─── Records for processing
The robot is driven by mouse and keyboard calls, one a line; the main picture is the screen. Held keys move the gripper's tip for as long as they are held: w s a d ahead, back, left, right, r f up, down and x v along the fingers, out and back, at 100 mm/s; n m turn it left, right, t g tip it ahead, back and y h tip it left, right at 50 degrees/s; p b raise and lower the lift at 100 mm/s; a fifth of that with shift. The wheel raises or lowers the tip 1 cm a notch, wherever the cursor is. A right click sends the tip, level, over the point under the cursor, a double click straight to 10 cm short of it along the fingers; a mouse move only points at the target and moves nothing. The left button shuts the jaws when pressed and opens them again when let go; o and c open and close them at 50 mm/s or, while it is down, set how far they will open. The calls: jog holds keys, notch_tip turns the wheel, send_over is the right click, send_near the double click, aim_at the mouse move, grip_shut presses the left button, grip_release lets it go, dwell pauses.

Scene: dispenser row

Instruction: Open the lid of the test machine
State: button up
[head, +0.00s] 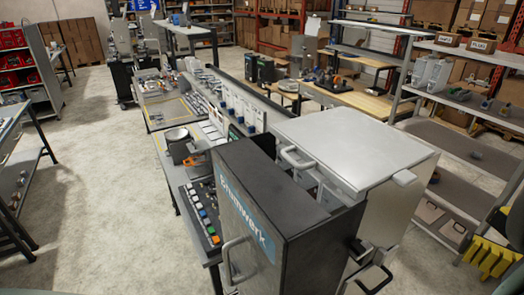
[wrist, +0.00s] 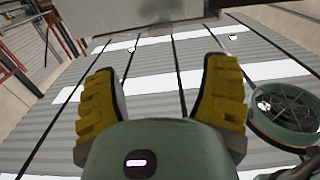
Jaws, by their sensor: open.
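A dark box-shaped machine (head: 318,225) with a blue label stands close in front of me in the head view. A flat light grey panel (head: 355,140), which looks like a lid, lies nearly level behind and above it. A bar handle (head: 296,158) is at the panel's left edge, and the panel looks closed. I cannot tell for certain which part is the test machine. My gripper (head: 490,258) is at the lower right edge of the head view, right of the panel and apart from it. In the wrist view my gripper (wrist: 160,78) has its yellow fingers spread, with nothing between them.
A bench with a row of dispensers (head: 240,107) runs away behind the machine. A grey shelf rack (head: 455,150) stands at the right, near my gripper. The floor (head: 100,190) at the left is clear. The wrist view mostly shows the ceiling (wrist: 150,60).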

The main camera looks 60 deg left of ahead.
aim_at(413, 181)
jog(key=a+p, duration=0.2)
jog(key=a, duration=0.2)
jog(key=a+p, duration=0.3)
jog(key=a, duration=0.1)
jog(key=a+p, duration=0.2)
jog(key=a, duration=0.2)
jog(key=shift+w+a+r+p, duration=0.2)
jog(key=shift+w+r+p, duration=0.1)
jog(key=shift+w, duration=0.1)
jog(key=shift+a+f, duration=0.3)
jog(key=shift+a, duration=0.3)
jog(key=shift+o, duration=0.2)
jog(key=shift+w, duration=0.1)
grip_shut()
──────
─── Records for processing
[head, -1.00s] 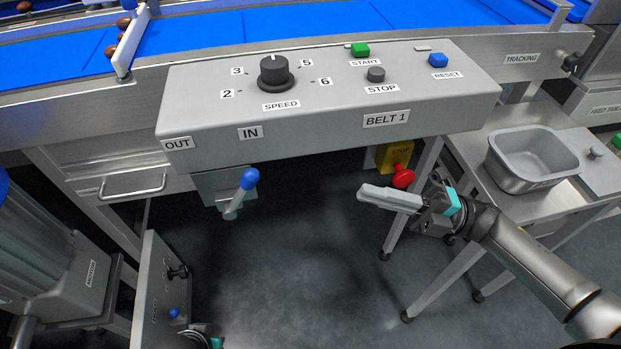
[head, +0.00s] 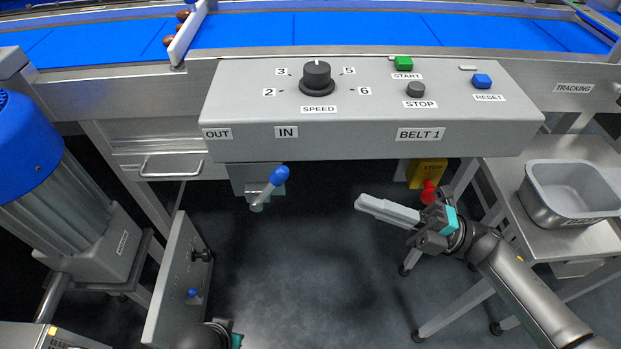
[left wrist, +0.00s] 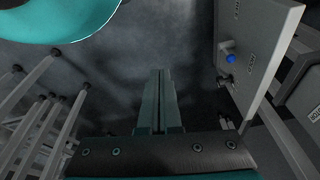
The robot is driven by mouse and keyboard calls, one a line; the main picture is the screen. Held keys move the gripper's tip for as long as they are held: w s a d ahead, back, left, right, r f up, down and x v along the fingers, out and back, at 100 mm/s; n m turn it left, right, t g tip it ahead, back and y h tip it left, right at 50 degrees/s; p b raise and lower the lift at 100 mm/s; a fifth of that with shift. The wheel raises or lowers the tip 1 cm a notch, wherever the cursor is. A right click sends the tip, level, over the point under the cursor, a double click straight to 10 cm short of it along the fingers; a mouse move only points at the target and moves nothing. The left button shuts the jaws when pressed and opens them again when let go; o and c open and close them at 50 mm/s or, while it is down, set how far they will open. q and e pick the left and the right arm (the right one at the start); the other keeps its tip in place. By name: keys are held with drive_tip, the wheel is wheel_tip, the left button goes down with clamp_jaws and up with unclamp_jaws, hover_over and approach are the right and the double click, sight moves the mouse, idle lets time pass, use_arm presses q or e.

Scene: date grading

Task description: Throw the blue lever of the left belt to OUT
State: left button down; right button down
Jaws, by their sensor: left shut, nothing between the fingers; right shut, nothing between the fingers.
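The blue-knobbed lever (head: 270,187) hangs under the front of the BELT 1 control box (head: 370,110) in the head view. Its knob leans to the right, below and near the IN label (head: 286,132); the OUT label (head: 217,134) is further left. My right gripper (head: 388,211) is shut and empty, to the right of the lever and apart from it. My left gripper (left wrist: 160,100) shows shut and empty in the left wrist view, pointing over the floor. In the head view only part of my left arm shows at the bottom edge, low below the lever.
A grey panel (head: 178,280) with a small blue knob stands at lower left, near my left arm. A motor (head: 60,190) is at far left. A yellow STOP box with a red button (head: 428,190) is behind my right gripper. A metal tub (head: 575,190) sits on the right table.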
──────
**Stated task:** Pull out every line of the records that includes the string "Scene".

**Solution to this task:**
Scene: dispenser row
Scene: date grading

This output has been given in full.